• Exercise details: Nothing beyond the line containing "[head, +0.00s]" is to be printed; print exactly each line from the start of the records below through that line, leaving out pictures.

• Data excerpts:
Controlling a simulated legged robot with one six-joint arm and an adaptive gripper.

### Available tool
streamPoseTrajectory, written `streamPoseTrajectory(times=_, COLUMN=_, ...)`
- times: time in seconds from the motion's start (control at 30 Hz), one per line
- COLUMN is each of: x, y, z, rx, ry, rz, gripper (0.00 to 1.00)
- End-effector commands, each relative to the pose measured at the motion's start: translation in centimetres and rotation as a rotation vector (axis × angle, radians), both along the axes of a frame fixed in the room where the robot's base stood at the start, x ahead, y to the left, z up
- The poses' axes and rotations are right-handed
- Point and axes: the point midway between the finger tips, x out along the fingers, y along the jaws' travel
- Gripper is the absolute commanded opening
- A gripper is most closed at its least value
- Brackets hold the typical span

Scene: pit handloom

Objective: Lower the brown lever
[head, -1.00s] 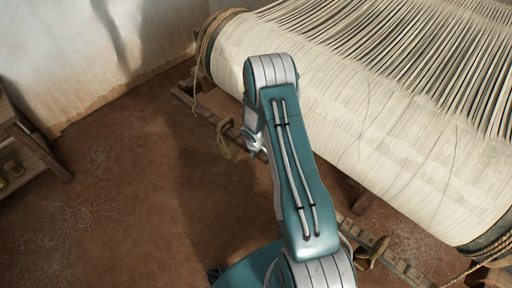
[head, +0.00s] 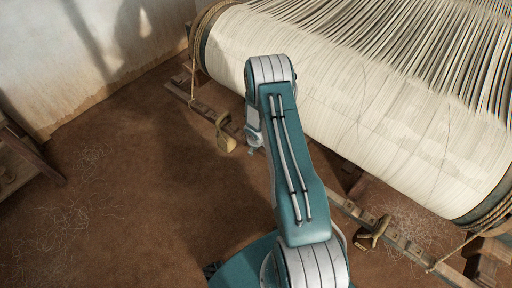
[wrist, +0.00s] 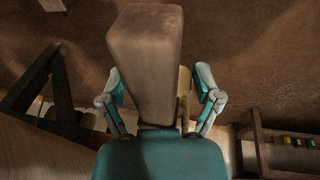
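In the wrist view a thick brown wooden bar with a blunt end (wrist: 146,60) fills the middle, close to the camera. It looks like the brown lever, though its base is hidden behind my gripper's teal body. My gripper (wrist: 160,88) has its two fingers spread on either side of the bar, with gaps showing, so it is open; I cannot tell how the bar sits in depth between them. In the head view my arm hides most of the gripper. A tan pedal-like piece (head: 226,142) shows left of my wrist, on a notched rail.
The loom's large warp roll (head: 370,120) lies close on the right. The notched wooden rail (head: 350,208) runs along the floor below it, with a second tan piece (head: 372,236) on it. A wooden stand (head: 28,150) is at the left; the floor (head: 130,200) between is open.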

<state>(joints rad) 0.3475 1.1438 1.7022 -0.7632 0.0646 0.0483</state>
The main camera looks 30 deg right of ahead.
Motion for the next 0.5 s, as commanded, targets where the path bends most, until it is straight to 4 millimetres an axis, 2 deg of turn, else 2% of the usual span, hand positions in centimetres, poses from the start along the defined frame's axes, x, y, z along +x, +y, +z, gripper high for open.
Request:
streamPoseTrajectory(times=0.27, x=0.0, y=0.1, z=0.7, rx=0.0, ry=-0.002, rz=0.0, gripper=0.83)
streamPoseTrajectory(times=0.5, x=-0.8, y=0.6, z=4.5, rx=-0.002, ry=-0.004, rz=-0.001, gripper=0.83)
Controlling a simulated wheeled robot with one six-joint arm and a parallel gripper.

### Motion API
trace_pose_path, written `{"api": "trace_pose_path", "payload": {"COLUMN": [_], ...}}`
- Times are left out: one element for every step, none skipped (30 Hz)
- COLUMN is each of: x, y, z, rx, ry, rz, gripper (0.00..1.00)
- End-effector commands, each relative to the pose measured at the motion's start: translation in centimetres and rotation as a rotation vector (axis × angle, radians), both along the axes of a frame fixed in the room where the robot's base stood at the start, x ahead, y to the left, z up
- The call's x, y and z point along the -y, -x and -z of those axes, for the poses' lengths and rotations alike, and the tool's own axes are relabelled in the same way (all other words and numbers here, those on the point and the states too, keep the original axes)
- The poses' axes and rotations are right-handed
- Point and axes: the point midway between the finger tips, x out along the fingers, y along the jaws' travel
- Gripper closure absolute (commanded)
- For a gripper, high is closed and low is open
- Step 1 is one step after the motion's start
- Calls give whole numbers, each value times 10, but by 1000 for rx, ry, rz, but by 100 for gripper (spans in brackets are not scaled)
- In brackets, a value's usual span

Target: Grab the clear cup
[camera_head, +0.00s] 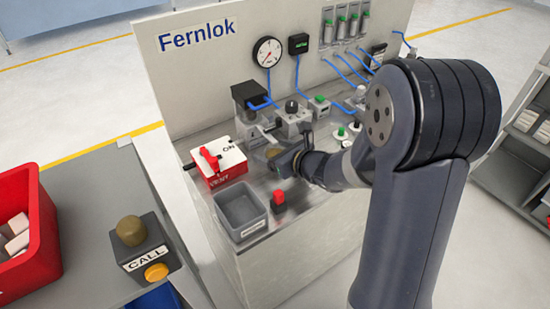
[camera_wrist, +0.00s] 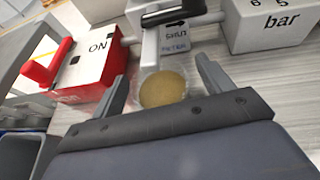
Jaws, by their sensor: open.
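The clear cup (camera_wrist: 163,88) shows in the wrist view as a see-through round rim around a tan-brown middle. It sits below a grey block with a "SHUT" arrow label and a black handle. My gripper (camera_wrist: 161,80) is open, with one finger on each side of the cup. A gap seems to show beside each finger, and I cannot tell whether either touches. The cup's lower part is hidden by my gripper body. In the head view my gripper (camera_head: 284,158) is over the bench, with a small tan patch of the cup (camera_head: 272,152) at its tip.
A red-and-white ON/VENT switch box (camera_head: 218,163) stands left of my gripper. A grey open bin (camera_head: 241,210) and a red button (camera_head: 278,198) lie in front. A gauge block marked "bar" (camera_wrist: 270,28) is close on the right. The Fernlok back panel (camera_head: 215,65) rises behind.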

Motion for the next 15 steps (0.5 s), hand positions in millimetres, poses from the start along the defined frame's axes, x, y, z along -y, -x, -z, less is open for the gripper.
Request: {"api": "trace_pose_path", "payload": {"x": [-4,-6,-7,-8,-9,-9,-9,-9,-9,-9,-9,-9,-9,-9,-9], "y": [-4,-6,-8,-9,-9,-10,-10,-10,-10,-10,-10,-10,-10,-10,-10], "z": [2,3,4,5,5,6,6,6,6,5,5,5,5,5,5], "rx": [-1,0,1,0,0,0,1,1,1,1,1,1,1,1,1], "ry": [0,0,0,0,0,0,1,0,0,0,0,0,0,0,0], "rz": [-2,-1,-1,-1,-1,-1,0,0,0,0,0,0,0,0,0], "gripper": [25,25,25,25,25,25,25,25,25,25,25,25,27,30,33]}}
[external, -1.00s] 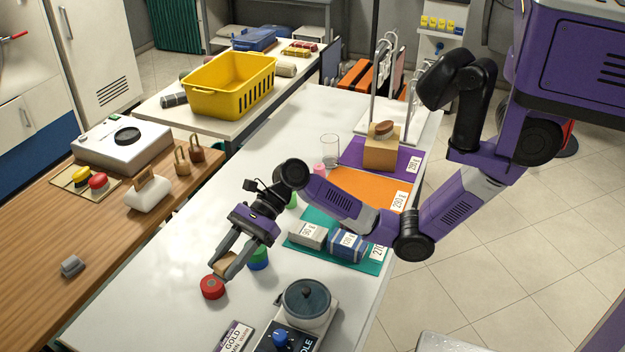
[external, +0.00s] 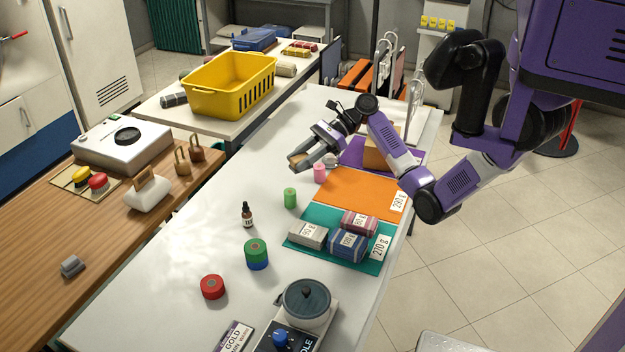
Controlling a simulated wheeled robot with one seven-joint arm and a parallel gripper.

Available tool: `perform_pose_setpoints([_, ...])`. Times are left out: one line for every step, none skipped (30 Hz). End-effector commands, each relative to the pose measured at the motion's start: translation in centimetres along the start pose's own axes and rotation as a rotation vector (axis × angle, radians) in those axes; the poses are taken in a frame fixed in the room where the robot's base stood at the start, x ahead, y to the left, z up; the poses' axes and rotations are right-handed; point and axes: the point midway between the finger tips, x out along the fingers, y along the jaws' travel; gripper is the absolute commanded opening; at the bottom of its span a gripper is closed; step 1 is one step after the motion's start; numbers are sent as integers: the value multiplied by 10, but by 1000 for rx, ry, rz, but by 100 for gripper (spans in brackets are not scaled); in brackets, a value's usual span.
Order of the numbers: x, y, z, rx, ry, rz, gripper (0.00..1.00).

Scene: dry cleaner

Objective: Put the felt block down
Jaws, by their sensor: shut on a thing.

• Completed task:
Controlling a simulated legged robot with one six-joint arm and an adaptive gripper.

### Available tool
streamPoseTrajectory, written `streamPoseTrajectory(times=_, COLUMN=_, ...)`
- times: time in seconds from the motion's start (control at 30 Hz), one per line
- COLUMN is each of: x, y, z, rx, ry, rz, gripper (0.00 to 1.00)
- End-effector commands, each relative to the pose measured at the motion's start: translation in centimetres and rotation as a rotation vector (axis × angle, radians), both along the axes of a frame fixed in the room where the robot's base stood at the start, x ahead, y to the left, z up
- The poses' axes and rotations are right-handed
- Point and axes: the point midway between the finger tips, x out along the fingers, y along the jaws' travel
- Gripper is the absolute commanded opening
- A gripper is most closed at its least value
- Brackets hold the typical span

Scene: pit handloom

Objective: Lower the brown lever
[head, -1.00s] 
[head, +0.00s] 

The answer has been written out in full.